▶ Exercise prompt
Wherever the string "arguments" appears in a line, extract that line.

== Record set ==

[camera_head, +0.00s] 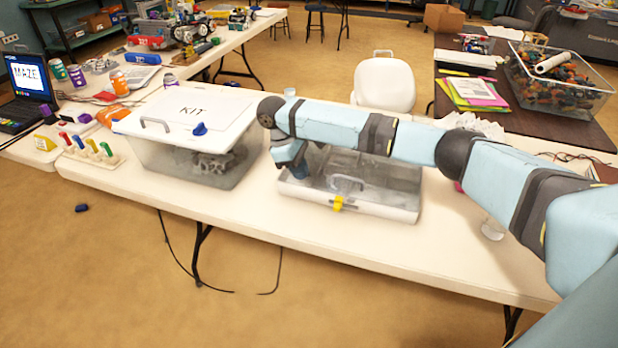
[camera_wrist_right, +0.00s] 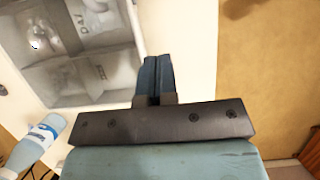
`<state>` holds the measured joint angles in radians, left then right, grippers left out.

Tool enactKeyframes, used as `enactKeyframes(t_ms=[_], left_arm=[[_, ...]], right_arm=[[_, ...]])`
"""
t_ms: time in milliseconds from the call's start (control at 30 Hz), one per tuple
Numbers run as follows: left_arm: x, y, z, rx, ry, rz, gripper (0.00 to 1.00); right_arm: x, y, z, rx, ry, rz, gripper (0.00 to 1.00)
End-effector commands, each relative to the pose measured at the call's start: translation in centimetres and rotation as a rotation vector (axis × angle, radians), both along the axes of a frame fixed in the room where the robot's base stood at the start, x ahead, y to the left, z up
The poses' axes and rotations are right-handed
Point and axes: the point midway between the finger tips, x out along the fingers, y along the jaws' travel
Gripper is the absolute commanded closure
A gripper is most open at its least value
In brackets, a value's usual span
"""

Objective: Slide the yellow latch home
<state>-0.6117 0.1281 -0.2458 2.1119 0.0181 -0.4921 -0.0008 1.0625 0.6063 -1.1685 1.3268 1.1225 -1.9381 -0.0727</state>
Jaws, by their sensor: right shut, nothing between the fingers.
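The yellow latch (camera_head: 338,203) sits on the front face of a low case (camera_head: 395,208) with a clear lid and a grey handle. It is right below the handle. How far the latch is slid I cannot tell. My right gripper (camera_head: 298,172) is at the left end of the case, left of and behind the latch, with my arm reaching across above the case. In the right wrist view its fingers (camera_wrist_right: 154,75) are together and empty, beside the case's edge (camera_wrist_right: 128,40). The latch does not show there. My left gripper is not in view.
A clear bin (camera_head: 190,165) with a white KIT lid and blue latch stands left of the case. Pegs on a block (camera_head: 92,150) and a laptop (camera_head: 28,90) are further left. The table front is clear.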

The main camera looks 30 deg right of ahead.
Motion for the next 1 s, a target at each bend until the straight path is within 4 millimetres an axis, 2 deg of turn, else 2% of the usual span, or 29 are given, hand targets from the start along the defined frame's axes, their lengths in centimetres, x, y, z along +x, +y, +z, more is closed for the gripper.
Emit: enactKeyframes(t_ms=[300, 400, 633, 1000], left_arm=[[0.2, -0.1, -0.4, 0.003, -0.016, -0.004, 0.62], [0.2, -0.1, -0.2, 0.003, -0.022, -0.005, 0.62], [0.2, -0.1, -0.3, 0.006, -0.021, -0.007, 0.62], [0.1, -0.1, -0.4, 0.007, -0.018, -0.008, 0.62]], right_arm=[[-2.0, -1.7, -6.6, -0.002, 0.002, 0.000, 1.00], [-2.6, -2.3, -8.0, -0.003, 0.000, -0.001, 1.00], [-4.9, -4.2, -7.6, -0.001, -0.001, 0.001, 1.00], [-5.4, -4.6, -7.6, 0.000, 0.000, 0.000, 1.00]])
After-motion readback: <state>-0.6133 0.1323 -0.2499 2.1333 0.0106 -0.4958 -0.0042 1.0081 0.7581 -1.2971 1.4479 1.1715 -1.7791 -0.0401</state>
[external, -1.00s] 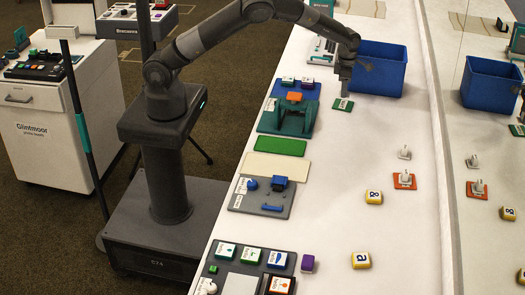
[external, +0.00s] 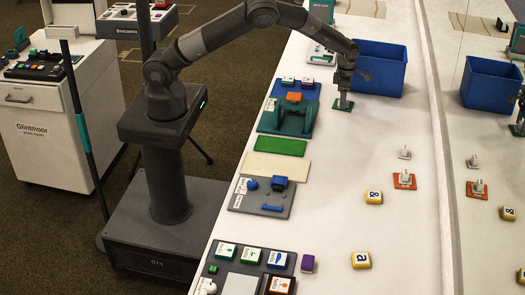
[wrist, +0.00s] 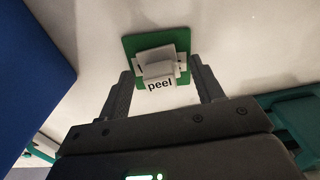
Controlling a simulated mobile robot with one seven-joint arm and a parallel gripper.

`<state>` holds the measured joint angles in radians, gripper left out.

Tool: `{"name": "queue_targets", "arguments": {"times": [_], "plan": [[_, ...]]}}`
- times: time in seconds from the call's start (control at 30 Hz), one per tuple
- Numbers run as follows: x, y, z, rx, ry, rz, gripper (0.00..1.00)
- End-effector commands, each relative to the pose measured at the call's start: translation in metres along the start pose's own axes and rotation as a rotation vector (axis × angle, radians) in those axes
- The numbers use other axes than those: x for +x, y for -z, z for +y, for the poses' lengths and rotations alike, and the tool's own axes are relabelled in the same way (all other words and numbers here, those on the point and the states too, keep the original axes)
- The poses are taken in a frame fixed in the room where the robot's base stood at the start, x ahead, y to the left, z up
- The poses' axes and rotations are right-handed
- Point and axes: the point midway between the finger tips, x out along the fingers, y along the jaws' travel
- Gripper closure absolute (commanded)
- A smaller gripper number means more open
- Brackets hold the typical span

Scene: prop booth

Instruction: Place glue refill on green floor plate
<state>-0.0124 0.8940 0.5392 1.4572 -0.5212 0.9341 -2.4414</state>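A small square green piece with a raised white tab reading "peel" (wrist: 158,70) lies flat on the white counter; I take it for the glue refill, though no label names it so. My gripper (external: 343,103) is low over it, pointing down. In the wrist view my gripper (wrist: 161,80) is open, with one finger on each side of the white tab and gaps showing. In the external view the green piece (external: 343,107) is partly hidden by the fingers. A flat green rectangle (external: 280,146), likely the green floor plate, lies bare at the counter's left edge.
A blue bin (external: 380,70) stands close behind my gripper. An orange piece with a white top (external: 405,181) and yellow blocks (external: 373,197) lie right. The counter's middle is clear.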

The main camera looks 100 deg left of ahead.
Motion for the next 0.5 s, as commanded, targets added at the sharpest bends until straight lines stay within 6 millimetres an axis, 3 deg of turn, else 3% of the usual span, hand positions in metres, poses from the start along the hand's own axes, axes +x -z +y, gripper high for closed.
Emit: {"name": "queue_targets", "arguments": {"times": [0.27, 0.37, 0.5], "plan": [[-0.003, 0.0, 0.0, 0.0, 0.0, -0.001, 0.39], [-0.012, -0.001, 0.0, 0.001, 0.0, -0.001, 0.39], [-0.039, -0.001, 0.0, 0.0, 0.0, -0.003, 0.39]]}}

===

▶ Final result
Tool: `{"name": "queue_targets", "arguments": {"times": [_], "plan": [[_, ...]]}}`
Emit: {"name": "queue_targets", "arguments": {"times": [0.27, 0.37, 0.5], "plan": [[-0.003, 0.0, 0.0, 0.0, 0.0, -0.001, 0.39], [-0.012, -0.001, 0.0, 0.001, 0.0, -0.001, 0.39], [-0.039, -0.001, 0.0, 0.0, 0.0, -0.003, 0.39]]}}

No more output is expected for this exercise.